──────── Provided data

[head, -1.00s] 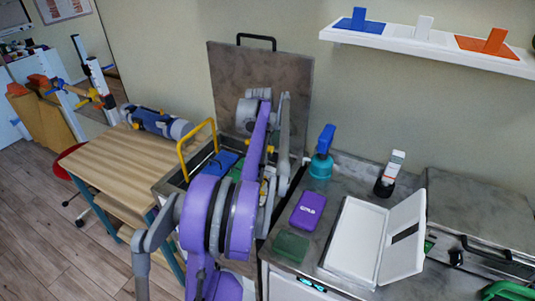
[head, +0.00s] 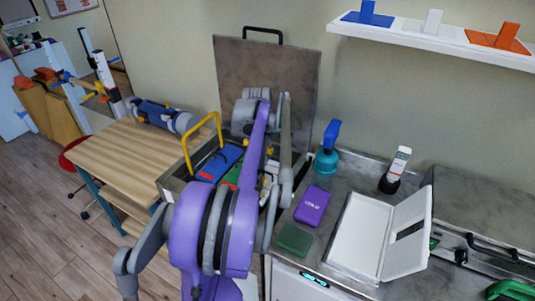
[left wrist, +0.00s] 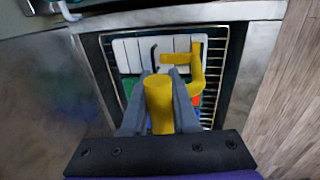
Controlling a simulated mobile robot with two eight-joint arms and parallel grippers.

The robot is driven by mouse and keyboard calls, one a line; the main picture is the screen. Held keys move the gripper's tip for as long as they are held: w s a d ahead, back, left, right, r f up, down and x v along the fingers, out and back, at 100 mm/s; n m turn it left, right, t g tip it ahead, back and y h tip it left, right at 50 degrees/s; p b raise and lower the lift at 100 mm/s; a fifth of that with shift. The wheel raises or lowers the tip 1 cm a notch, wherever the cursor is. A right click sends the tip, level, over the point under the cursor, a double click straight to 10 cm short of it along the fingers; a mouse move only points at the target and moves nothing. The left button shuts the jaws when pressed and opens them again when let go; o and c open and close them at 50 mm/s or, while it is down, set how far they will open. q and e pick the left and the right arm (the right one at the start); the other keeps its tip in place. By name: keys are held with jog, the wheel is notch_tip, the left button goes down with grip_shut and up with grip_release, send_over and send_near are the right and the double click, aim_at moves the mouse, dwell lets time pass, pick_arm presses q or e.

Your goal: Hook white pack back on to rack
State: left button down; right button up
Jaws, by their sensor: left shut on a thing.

────────────────

=== Instructions to follow ===
Take the data above and repeat it exactly, leaving each picture out.

=== Answer to the problem ===
[head, -1.00s] 
[head, +0.00s] 
[left wrist, +0.00s] 
Controlling a simulated mobile robot with two eight-joint arms and parallel grippers.

The robot is driven by mouse and keyboard calls, one a line; the main picture is the screen. Held keys move the gripper's tip for as long as they are held: w s a d ahead, back, left, right, r f up, down and x v along the fingers, out and back, at 100 mm/s; n m turn it left, right, t g tip it ahead, back and y h tip it left, right at 50 degrees/s; p b raise and lower the lift at 100 mm/s; a fifth of that with shift. The wheel raises or lowers the tip 1 cm a notch, wherever the cursor is. A right click sends the tip, level, over the point under the cursor, a double click straight to 10 cm short of it along the fingers; a mouse move only points at the target and moves nothing. The left button shuts the jaws when pressed and opens them again when let go; o and c open and close them at 50 mm/s or, while it is down, set how far they will open. q and e pick the left and the right arm (the right one at the start); the other keeps its tip in place. By name: keys are held with jog, the wheel is notch_tip, the left button goes down with grip_shut and up with grip_release, send_over and send_near are the right and the double click, aim_at moves the mouse, dwell lets time pass, pick_arm presses q or e.

Your goal: Hook white pack back on to rack
State: left button down; right button up
Jaws, by their sensor: left shut on a thing.

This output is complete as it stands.